Ethan Gutmann thinks this is happening, and that Cisco is deliberately aiding China’s spies and censors. Gutmann, a former business consultant in China and author of the book ”Losing the New China,” tells of his chat with a Cisco sales representative at a Shanghai trade show in 2002. The Cisco rep, Gutmann said, bragged that his company’s products would let Chinese police track the e-mails and Web surfing of any suspicious citizen. ”They basically can plug in your name . . . and then they can start reading your e-mails for the last 60 days,” he said.
Gutmann passed this information to Harry Wu, along with a sales brochure that Wu has translated to English. The flier shows Cisco’s ”IP Telephone Solution for Police Routine Community Surveillance,” and shows how Cisco gear is already in use in China’s Qinghai Province, ”combining voice, video and data into one accessible resource to strengthen China’s law and order.”
[...] Cisco may not be violating US sanctions, even if the company’s gear is helping to stifle the freedom of millions.
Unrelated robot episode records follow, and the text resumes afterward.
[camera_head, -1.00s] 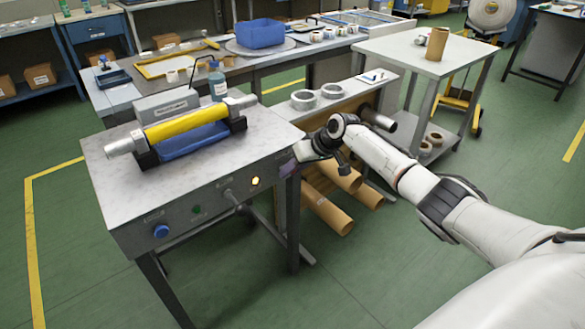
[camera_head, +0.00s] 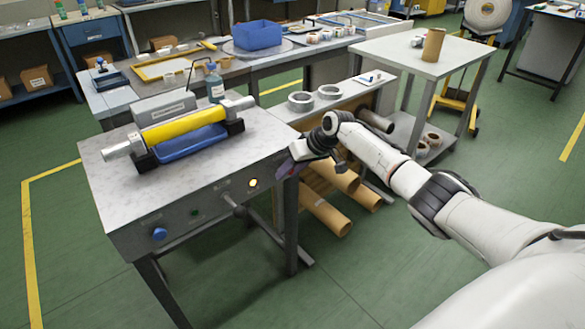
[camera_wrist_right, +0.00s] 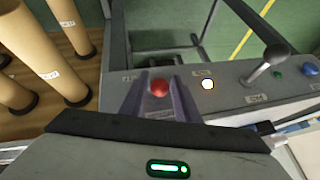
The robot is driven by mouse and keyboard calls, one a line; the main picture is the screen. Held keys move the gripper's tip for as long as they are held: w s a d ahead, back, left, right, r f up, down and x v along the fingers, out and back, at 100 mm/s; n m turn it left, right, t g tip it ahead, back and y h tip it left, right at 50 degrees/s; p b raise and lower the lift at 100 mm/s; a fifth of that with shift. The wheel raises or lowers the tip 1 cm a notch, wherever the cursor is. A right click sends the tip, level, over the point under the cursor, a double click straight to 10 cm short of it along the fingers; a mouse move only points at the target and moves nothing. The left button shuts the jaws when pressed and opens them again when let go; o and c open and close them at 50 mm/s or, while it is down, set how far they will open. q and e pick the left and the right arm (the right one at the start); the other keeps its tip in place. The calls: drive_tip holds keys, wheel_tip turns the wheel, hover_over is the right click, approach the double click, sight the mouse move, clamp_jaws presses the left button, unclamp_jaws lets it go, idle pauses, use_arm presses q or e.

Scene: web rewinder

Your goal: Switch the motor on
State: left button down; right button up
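The rewinder's control panel (camera_head: 210,205) runs along the front of the metal table. It carries a blue button (camera_head: 159,234), a green button (camera_head: 195,212), a lever (camera_head: 229,200) and a lit lamp (camera_head: 253,183). In the right wrist view a red button (camera_wrist_right: 159,88) shows beside the lit lamp (camera_wrist_right: 208,84), with the lever (camera_wrist_right: 265,62), green button (camera_wrist_right: 279,73) and blue button (camera_wrist_right: 310,69) farther right. My right gripper (camera_head: 285,169) is at the panel's right end. Its fingers (camera_wrist_right: 160,78) are apart, on either side of the red button in that picture; contact is unclear. My left gripper is out of view.
A yellow roller (camera_head: 185,126) lies above a blue tray (camera_head: 190,143) on the table. A bottle (camera_head: 216,88) stands behind it. Cardboard tubes (camera_head: 325,212) lie below the shelf near my right arm. A grey table (camera_head: 425,58) stands at the back right.

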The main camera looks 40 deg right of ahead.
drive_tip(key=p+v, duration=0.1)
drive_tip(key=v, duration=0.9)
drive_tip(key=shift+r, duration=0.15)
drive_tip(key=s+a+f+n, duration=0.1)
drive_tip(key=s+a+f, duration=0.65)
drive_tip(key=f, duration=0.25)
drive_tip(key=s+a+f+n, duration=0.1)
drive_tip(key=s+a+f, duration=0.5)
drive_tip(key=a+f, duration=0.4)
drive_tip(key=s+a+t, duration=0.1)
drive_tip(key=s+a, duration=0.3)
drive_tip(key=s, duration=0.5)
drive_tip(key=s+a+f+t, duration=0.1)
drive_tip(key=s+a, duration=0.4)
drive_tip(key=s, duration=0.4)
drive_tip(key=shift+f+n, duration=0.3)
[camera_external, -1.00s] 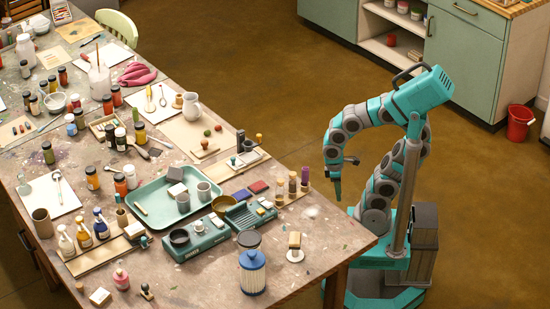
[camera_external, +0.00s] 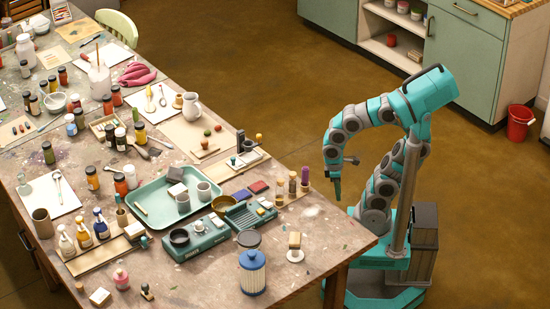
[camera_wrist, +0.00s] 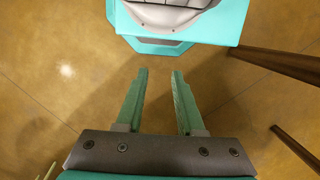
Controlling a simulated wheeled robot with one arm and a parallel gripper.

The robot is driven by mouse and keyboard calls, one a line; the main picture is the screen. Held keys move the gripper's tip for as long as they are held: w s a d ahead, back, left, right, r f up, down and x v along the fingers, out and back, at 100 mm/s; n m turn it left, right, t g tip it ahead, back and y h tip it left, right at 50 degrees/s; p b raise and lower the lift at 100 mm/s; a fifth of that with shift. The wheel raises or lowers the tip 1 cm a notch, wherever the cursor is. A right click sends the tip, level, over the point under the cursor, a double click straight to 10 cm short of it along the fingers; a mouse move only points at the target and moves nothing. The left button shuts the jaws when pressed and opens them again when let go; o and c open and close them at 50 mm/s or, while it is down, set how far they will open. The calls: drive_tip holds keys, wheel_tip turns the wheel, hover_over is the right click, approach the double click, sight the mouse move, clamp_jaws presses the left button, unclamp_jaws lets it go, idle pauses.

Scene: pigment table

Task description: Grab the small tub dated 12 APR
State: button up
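My gripper (camera_wrist: 160,78) is open and empty in the wrist view, its two green fingers apart above the brown floor. In the external view my gripper (camera_external: 337,190) points down beside the right edge of the table, clear of everything on it. Several small tubs and jars stand on the table, such as a grey tub (camera_external: 204,191) on the green tray. Their labels are too small to read, so I cannot tell which tub is dated 12 APR. The wrist view shows no tub.
The long worktable (camera_external: 318,258) is crowded with jars, bottles and tools. A blue ribbed canister (camera_external: 252,273) stands near its front right. The green tray (camera_external: 150,185) lies mid-table. A red bucket (camera_external: 520,123) stands by the cabinets (camera_external: 463,60). The floor between table and cabinets is clear.

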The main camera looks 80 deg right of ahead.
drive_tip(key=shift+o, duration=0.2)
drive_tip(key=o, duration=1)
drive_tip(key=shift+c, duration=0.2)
Proof that Cisco’s policies are legal might get Harry Wu off the company’s back. The rest of us shouldn’t be so easily satisfied.
Related from Tim Wu at Slate: The Filtered Future: China’s bid to divide the Internet. (slashdot: The Great Firewall of China, Continued)
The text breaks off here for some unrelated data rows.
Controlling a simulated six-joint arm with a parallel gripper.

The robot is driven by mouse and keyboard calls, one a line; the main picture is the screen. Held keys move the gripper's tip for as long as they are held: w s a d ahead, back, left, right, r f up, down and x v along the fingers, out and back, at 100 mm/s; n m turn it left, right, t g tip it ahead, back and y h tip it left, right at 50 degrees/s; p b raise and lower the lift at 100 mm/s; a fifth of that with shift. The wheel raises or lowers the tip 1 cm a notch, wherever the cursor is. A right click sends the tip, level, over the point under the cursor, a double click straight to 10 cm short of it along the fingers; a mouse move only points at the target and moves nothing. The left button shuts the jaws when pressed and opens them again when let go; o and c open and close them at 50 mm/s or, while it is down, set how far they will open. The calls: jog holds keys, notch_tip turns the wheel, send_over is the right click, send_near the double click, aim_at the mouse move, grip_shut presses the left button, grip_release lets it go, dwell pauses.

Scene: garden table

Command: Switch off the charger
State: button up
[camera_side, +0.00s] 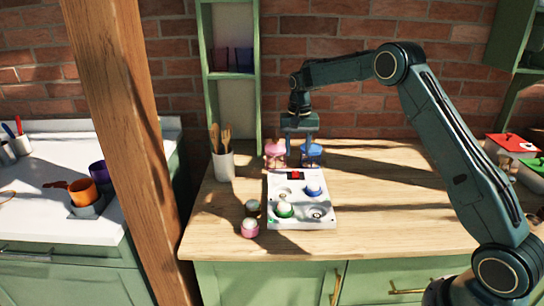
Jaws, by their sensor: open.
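The charger (300,200) is a white, flat box on the wooden worktop, with a small red switch (296,175) in a dark frame near its far edge. A blue-and-white round item (314,188) and a green-and-white one (285,209) sit in two of its round places; other places look empty. My gripper (300,152) points down just beyond the far edge of the charger, behind the switch. It is open and empty. Whether it touches anything is too small to tell.
A pink stand (274,150) and a blue stand (312,150) are close by my gripper. A brown round item (252,207) and a pink one (250,228) lie left of the charger. A utensil jar (224,165) stands further left. The worktop's right front is clear.

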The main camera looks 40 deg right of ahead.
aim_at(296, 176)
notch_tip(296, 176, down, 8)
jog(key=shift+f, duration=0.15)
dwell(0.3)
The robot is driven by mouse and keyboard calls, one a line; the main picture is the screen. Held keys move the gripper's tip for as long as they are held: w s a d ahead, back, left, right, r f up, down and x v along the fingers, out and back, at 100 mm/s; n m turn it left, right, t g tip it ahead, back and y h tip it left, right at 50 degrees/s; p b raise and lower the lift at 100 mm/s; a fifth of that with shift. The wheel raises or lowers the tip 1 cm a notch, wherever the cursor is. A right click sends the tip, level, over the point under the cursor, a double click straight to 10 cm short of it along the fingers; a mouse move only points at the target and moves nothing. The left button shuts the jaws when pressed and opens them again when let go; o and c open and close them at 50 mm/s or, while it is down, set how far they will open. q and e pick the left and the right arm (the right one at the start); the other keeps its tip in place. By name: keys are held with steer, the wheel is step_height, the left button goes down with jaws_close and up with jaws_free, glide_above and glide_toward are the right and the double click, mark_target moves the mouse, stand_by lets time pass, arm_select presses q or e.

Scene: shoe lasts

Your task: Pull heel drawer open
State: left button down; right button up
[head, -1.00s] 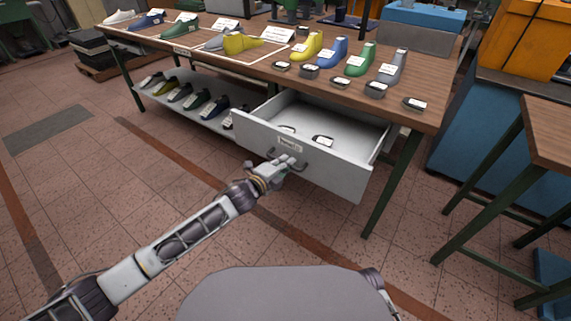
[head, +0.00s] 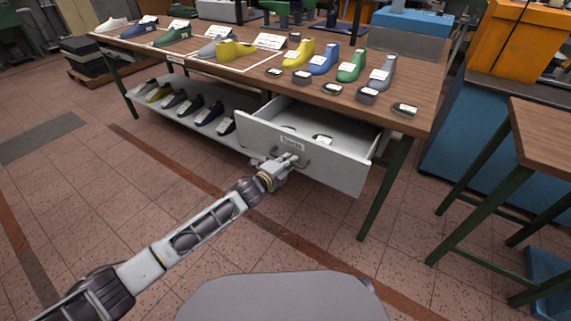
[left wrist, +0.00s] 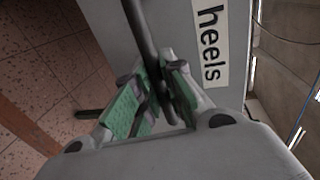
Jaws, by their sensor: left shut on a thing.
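The heel drawer (head: 335,168) is a white-grey drawer under the table's front right part. It stands partly open, and a few small dark pieces with white tags lie inside. Its front carries a label (left wrist: 210,42) reading "heels" and a dark bar handle (left wrist: 138,25). My left gripper (head: 288,161) is at the drawer front. In the left wrist view its green-padded fingers (left wrist: 160,97) are shut around the handle. The fingers hide part of the handle in the head view. My right gripper is not in view.
The wooden table (head: 330,105) holds coloured shoe lasts and small tagged dark pieces. Several shoes stand on a low shelf (head: 185,112) left of the drawer. A wooden-topped table (head: 545,135) stands at right. The tiled floor in front of the drawer is clear.

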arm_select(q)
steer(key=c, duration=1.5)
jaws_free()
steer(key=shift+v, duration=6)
China’s long-term vision is clear: an Internet that feels free and acts as an engine of economic progress yet in no way threatens the Communist Party’s monopoly on power. With every passing day the Chinese Internet reflects that vision more closely. It portends a future for the Web that we’re only beginning to understand—one in which powerful countries refashion the global network to suit themselves.